Based on one meal at Killen's—where Ronnie Killen acts as executive chef alongside longtime kitchen pro Teddy Lopez—the anticipation for me was worth it. All it took was a forkful of the all-beef meatloaf topped by not-too-sweet tomato gravy, which I'll call heavyweight ketchup. But the butter-rich mashed potatoes and the soft, creamy grits, flooded with jalapeño chive oil, sent me over the edge. Those grits have no right being that good.

Entrées include Texas staples like chicken fried steak, fried catfish and fried shrimp, and a pork chop smothered in brown onion gravy you'd think came out of a Knorr packet. Other sides are what you'd expect: fried okra, black eyed peas, creamed corn, and a not-too-salty batch of collard greens with ham chunks. Starters feature pork belly with cherry habanero glaze, deviled eggs with pulled pork, and fried green tomatoes with pickled shrimp and buttermilk sauce. I had the latter, whose flavors were well executed, though the tomatoes themselves were too firm and undercooked.

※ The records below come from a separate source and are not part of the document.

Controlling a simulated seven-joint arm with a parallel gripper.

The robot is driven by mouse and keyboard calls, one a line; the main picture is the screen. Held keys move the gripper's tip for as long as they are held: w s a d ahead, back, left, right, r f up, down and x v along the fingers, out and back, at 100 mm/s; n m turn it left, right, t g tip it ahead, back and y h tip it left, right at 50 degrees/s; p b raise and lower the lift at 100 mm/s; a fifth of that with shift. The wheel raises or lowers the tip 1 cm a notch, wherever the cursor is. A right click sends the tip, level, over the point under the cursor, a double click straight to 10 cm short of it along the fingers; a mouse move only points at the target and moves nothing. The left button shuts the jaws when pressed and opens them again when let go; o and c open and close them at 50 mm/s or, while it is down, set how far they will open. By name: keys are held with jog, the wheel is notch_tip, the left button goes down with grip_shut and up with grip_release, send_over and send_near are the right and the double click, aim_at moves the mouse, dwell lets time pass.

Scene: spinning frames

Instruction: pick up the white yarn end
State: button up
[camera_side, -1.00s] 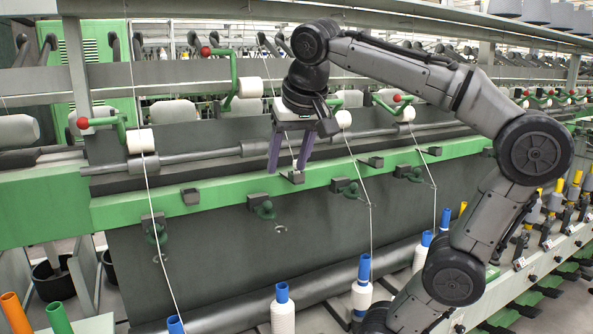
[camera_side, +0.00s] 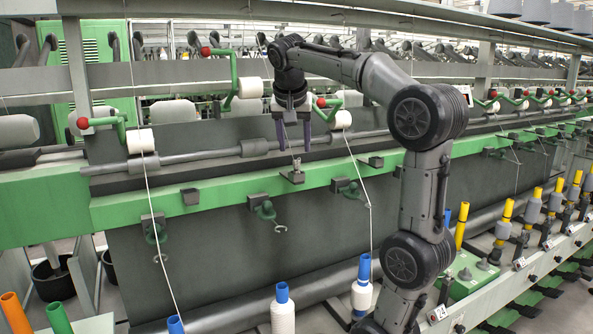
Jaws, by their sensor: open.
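My gripper (camera_side: 294,149) points straight down in front of the dark panel, its two purple fingers apart and nothing seen between them. Just below the fingertips a small pale tip (camera_side: 297,162) stands up from a grey bracket (camera_side: 292,177) on the green rail. It may be the white yarn end, but it is too small to tell. The fingertips look slightly above it; the depth gap is unclear. A white-wound bobbin with a blue top (camera_side: 283,312) stands below, with no strand visible rising from it.
Taut white strands run down on the left (camera_side: 152,215) and on the right (camera_side: 367,200) of my gripper. A grey roller bar (camera_side: 200,155) runs behind. White rolls on green arms (camera_side: 249,88) sit close by. A second blue-topped bobbin (camera_side: 361,297) stands at right.

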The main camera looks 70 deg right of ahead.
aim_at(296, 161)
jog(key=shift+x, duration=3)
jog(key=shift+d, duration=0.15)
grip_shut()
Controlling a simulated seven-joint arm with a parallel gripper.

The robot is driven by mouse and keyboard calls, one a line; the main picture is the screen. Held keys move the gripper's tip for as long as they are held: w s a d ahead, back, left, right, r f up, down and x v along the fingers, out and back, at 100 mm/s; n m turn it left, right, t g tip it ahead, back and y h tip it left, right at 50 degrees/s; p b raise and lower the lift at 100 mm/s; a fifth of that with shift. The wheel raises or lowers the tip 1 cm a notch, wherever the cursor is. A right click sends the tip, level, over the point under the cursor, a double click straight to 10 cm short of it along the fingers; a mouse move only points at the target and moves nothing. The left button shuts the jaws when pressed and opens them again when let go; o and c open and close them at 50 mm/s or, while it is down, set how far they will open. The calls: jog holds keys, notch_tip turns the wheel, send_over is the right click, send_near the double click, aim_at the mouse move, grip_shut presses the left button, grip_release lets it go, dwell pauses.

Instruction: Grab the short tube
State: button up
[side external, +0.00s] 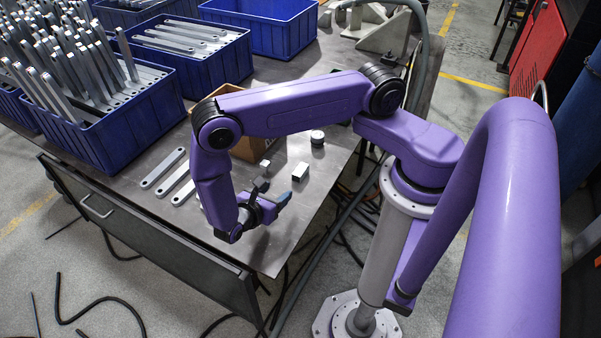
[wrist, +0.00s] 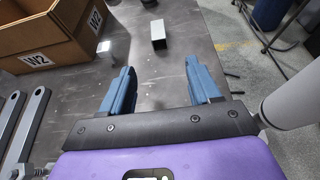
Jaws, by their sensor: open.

One would expect that from a new restaurant, and surely Killen will be tweaking things over the course of these first few months. Lighting will shift and a patio might go in, and hopefully something will be done about the noise, since chatter carries well in the open room. But the surroundings are befitting what I might call a heightened-casual comfort food restaurant: Exposed white brick (from Hickory Hollow) juxtaposes nicely with shiplap, while family photos decorate the bar wall, and fresh-cut flowers adorn every table. Thoughtful touches, absolutely, but the food ultimately stars at Killen's.

Two additional tips: First, get that German chocolate cake, based on a recipe from Killen's aunt. Second, give DeeDee Killen's cocktails a try—my Killen's single-barrel old fashioned, which included WhistlePig whiskey, was exactly what I wanted.

I guarantee plenty of expectations will be met and exceeded at Killen's.